Será que ele realmente acredita que os governadores e prefeitos (de cujo apoio precisa) formam uma louvável elite de altruístas num país de brasileiras e brasileiros egoístas?
Boa parte dos 53 milhões de eleitores de Lula prefeririam ouvi-lo dizendo assim:
"Esta é a hora de governadores e prefeitos pensarem menos em si e nos seus partidos e mais no país. Louvável tem sido a conduta de cada brasileira e brasileiro que aguenta o desemprego, os juros altos, a violência e a estagnação, colocando a esperança acima dos sofrimentos".
Lula ainda não tem dois meses de governo e já faz concessões a uma retórica depreciativa do povo, típica do andar de cima. Oito anos de demofobia tucana tornaram esse número até cansativo. O Brasil não difere da França, dos Estados Unidos ou do Iraque porque os brasileiros e brasileiras pensam mais em si do que no país. Se Pindorama padece de um mal, este foi o de ter sido governado por pessoas que têm uma má opinião de seu povo.
Atribui-se a San Tiago Dantas a observação de que a Índia tem uma grande elite e um mau povo (para ficar no adjetivo mais educado), enquanto o Brasil tem um grande povo e uma má elite. Num dos discursos que pronunciaria no dia de sua posse, em 1985, Tancredo Neves fez um precioso resumo da grandeza do povo brasileiro, contrapondo-a ao nanismo de uma elite de segunda.

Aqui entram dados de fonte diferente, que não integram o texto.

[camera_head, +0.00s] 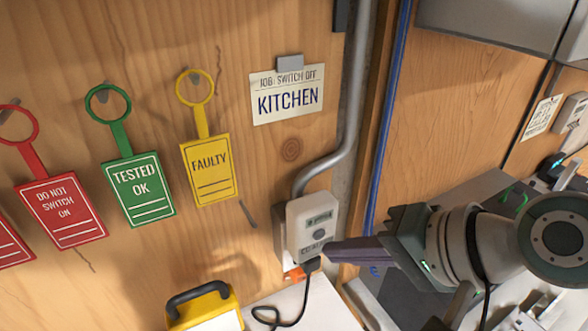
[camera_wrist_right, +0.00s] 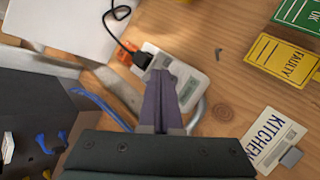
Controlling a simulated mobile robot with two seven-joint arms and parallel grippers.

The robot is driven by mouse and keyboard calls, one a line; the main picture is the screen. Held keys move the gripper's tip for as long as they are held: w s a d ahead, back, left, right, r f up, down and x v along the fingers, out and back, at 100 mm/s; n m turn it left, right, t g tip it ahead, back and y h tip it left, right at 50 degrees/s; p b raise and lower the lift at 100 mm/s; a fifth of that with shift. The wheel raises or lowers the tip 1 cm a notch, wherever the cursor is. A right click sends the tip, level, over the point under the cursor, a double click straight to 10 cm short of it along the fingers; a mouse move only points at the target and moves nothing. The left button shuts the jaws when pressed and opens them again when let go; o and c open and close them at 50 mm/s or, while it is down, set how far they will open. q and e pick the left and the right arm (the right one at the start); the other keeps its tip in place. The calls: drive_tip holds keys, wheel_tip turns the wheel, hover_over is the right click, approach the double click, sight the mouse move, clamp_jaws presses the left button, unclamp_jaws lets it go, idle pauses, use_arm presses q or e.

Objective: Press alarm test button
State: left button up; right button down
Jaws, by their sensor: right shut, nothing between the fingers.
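A white alarm unit (camera_head: 309,212) is fixed to the wooden panel wall, with a small green display and a round grey button (camera_head: 319,233) below it. Lettering under the button is partly legible. My right gripper (camera_head: 328,251) is shut and empty, its fingertips at the lower right of the unit. I cannot tell whether they touch it. In the right wrist view the shut fingers (camera_wrist_right: 160,76) overlap the alarm unit (camera_wrist_right: 190,78), and its button is hidden behind them. My left gripper is not in view.
A black plug and cable (camera_head: 304,290) hang below the unit, by an orange part. Red, green and yellow tags (camera_head: 208,170) hang at left. A KITCHEN card (camera_head: 287,93) is above. A grey conduit (camera_head: 350,110) runs beside the unit. A yellow black-handled case (camera_head: 205,308) stands below.

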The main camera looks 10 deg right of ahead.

Infelizmente, Lula deu-se a crer que o brasileiro pensa mais em si do que no país. Não há uma medida capaz de aferir o grau de egoísmo das pessoas, muito menos dos povos, mas se pode suspeitar que o problema esteja mais na cabeça do presidente do que no coração das gentes. Por exemplo: aquele pedaço desse povo que vai para a porta de suas casas e palácios para abraçá-lo. Pouco ou nada lhe pedem. Já não se pode dizer o mesmo dos maganos que recebe no Planalto.
Um povo que suporta uma carga tributária de 36% do PIB e vai completar duas décadas de virtual estagnação econômica merece mais carinho. Não é justo que o presidente da República lhe jogue frases de efeito, aproveitando a ocasião para falar bem de si próprio ("Sou um homem acostumado a falar com franqueza e de coração aberto") e mal de seu antecessor ("fonte de nossas dores de cabeça").
A tosca frase de Lula ecoa algo dito há tempos, com estilo e graça, pelo presidente John Kennedy em seu discurso de posse: "Não pergunte o que seu país pode fazer por você, mas o que você pode fazer pelo seu país". Não quer dizer nada, mas soa bem.
Se fosse para beber nessa fonte, os presidente brasileiros deveriam ser obrigados a ouvir outra construção:
"Não pergunte o que o povo pode fazer por você, mas o que você pode fazer pelo povo".
Se não puder fazer nada, pelo menos não fale mal dele.